The most impressive moments on the record lie within Cabral’s intelligent sound design and mindful structuring choices. “Hard to Please (Reprise)” exemplifies this perfectly. With a dry percussive beat that eventually becomes quenched by a funky underwater sounding bass, Cabral proves that she has a gift in manipulating ideas in creative directions. Cabral’s silky-smooth voice begins to follow a fuzzy synth reminiscent of the Stranger Things theme song. Her lyrics are simple, direct and space-themed as she sings “Take me with you to the sky.”
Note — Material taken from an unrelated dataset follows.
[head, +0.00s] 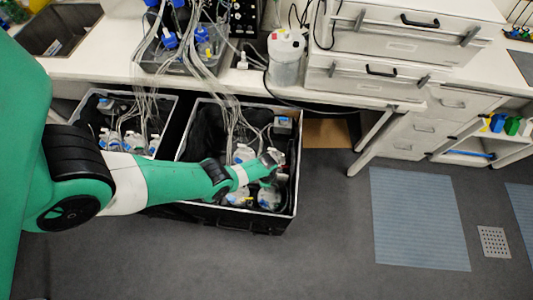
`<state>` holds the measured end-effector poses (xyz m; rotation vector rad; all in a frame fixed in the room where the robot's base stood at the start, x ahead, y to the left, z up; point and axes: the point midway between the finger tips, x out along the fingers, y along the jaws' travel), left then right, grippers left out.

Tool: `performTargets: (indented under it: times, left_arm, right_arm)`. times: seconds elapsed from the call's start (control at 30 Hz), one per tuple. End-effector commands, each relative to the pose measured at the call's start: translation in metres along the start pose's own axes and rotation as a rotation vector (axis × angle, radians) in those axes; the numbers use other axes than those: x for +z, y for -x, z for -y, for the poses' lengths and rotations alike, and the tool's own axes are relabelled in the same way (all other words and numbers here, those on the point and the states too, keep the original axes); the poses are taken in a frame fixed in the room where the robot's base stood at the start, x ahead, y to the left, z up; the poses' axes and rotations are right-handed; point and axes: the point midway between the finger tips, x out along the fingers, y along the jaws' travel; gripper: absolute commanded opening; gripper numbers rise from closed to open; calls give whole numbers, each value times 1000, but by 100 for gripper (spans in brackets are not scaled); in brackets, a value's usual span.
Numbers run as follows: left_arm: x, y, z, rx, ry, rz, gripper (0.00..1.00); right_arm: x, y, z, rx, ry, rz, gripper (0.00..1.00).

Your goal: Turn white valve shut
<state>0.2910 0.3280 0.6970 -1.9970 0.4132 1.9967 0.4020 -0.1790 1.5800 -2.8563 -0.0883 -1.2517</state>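My left arm reaches in from the left, over two open black crates on the floor. My left gripper (272,158) is over the right-hand crate (228,223), near its right wall and among white-capped bottles and tubing. It is too small to tell whether its fingers are open or shut, or whether they touch anything. One white-capped bottle (243,153) stands just left of it, and another (268,198) is below it. I cannot make out the white valve clearly among the white fittings; my arm covers part of the crate. My right gripper is not in view.
The left-hand crate (98,95) also holds bottles. Clear tubes run up from the crates to a grey bin (180,65) on the white bench (105,65). A white container (286,58) and drawer units (405,35) stand right of it. The floor at front right is clear.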

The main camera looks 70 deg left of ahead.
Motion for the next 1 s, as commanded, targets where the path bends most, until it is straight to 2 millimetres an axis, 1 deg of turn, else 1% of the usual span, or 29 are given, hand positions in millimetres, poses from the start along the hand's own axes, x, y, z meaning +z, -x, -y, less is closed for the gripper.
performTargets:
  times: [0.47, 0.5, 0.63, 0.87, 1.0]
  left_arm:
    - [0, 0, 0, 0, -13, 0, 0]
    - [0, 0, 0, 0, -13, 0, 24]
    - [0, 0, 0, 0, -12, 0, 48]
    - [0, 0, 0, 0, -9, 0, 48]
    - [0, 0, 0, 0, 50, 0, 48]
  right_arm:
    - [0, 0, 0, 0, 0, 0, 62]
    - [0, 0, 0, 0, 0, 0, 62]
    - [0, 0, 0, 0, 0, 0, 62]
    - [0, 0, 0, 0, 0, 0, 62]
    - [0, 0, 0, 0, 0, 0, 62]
Mazy Fly sometimes sounds like homemade recordings, and this could be why the album feels so naturally inviting and warm. Especially in “Secret Thread,” the lo-fi synths and Tierra Whack-like tunes caress Cabral’s seductive lyricism: “Mazy fly bat my wings and winked my eyes.” The song gets satisfyingly crazy towards the end with detuned blasting melodies and crashing cymbals. Perhaps this could have been Cabral’s key way out, but there is the final track “Falling Asleep.” Sadly, this introspective listen falls short of its creative potential in being a memorable outro. Nonetheless, this record is still absolutely enthralling.
The whole record may take you a second listen to really grasp the sensation it offers, but it’s worth it. Mazy Fly is a beautiful record, especially in the moments that it loses control and fully embraces its stunningly weird, dreamy self. Mazy Fly is Cabral’s stylistic step forward in solidifying her name as a sci-fi pop goddess.